When:
Monday, October 13, 2014
4:00 PM - 5:30 PM CT
Where: 620 Library Place, Conference Room, 620 Library Place , Evanston, IL 60208 map it
Audience: Faculty/Staff - Student - Public - Post Docs/Docs - Graduate Students
Contact:
Program of African Studies
(847) 491-7323
Group: Program of African Studies
Category: Lectures & Meetings
October 13th, 4pm
An Historical Approach to the Archaeology of Tanzania's Ancient Hinterland
Jonathan Walz, Assistant Professor, Department of Anthropology, Rollins College
Abstract: Dr. Walz reports on an historical approach to deep-time African pasts in northeastern Tanzania, 500–1900 CE. Systematic, problem-oriented research and its findings along a nineteenth-century caravan route transform understandings of ancient communities and a space in Africa's continental hinterland. Project findings, for instance about settlement and interactions, suggest that if archaeologists engage contemporary Africans, employ diverse sources, and operate at multiple scales (including a regional scale), they can fundamentally remake pasts.

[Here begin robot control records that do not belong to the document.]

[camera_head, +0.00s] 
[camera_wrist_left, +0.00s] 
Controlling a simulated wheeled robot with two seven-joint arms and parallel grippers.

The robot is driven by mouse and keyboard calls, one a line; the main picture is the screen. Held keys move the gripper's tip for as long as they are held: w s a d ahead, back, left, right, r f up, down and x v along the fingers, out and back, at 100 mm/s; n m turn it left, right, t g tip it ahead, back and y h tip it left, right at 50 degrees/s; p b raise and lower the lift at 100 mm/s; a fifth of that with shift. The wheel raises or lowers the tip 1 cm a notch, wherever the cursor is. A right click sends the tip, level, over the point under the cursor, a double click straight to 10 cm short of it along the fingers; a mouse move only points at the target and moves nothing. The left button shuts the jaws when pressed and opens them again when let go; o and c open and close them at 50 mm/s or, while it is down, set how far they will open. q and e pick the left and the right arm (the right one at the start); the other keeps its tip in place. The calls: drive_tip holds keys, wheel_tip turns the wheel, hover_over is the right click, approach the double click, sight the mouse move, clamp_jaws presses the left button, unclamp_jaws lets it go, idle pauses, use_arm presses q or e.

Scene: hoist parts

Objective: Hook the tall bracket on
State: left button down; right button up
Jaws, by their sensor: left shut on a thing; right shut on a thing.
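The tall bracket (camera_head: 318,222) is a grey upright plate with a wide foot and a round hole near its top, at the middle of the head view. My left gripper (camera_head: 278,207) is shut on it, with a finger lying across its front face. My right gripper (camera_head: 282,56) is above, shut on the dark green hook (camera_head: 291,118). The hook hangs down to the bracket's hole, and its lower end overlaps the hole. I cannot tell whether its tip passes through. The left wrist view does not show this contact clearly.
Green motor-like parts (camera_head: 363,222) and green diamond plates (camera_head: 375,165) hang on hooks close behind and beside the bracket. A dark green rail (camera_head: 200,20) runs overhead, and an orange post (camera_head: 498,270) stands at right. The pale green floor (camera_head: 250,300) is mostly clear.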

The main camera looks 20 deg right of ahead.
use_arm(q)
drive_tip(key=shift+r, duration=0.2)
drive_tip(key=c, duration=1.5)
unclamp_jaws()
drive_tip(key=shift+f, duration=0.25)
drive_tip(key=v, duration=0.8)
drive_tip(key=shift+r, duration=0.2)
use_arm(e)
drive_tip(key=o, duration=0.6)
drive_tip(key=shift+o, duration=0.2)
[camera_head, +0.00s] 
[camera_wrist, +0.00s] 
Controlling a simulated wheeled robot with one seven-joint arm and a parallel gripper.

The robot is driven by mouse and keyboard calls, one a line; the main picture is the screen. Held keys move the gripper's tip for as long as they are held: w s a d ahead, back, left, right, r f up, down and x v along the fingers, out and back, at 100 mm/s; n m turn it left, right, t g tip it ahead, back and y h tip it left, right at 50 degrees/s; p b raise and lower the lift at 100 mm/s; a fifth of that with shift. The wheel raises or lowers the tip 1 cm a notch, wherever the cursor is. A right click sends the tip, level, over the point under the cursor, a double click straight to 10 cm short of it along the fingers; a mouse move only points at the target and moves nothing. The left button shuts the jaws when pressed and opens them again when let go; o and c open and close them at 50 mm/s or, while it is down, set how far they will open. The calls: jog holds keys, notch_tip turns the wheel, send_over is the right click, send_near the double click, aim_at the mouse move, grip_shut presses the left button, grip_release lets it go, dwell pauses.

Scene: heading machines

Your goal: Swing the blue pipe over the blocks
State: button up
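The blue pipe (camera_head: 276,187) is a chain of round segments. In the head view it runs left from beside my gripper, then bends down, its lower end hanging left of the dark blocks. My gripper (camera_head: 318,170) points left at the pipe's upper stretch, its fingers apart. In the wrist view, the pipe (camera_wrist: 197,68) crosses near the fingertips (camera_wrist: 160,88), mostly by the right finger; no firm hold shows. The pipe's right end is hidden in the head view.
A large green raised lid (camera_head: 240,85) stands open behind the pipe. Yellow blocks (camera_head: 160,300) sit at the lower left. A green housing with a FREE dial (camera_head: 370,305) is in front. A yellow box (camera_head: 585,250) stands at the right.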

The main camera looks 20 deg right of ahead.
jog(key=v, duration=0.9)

Bio: Jonathan Walz is an anthropologist who practices archaeology. His scholarship emphasizes deep time historical archaeology in East Africa and human and object itineraries in the ancient Indian Ocean. Dr. Walz earned a PhD in Anthropology from the University of Florida, where he also taught for three years in the Interdisciplinary Honors Program and for the Center for African Studies. With support from FLAS and Fulbright-Hays, he studied African history and Swahili at the University of Dar es Salaam. For his doctoral research, Dr. Walz completed a regional scale archaeology project in NE Tanzania that also integrated unique findings from ethnography and oral traditions. Currently, Dr. Walz is Assistant Professor of Anthropology and Coordinator of the Archaeology Program at Rollins College in Florida. His research continues at multiple localities in coastwise East Africa and in Uganda and India.